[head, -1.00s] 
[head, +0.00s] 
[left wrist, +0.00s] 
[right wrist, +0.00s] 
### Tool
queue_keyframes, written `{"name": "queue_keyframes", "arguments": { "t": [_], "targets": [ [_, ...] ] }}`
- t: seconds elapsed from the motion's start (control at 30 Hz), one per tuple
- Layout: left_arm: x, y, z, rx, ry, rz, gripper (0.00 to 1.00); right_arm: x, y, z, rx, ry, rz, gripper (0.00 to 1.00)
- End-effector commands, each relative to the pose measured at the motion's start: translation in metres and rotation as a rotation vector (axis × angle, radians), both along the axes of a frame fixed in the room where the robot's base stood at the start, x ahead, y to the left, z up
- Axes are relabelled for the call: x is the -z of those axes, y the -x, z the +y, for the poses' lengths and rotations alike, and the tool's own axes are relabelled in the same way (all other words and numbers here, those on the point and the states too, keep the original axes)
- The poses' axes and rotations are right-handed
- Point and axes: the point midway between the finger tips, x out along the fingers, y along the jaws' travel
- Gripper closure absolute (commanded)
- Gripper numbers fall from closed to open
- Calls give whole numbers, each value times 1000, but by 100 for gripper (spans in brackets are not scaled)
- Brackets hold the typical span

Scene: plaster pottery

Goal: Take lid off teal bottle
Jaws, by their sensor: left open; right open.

* * *

AIM:
State the number of lines that contain the string "each", with no other words.

TASK RESULT:
2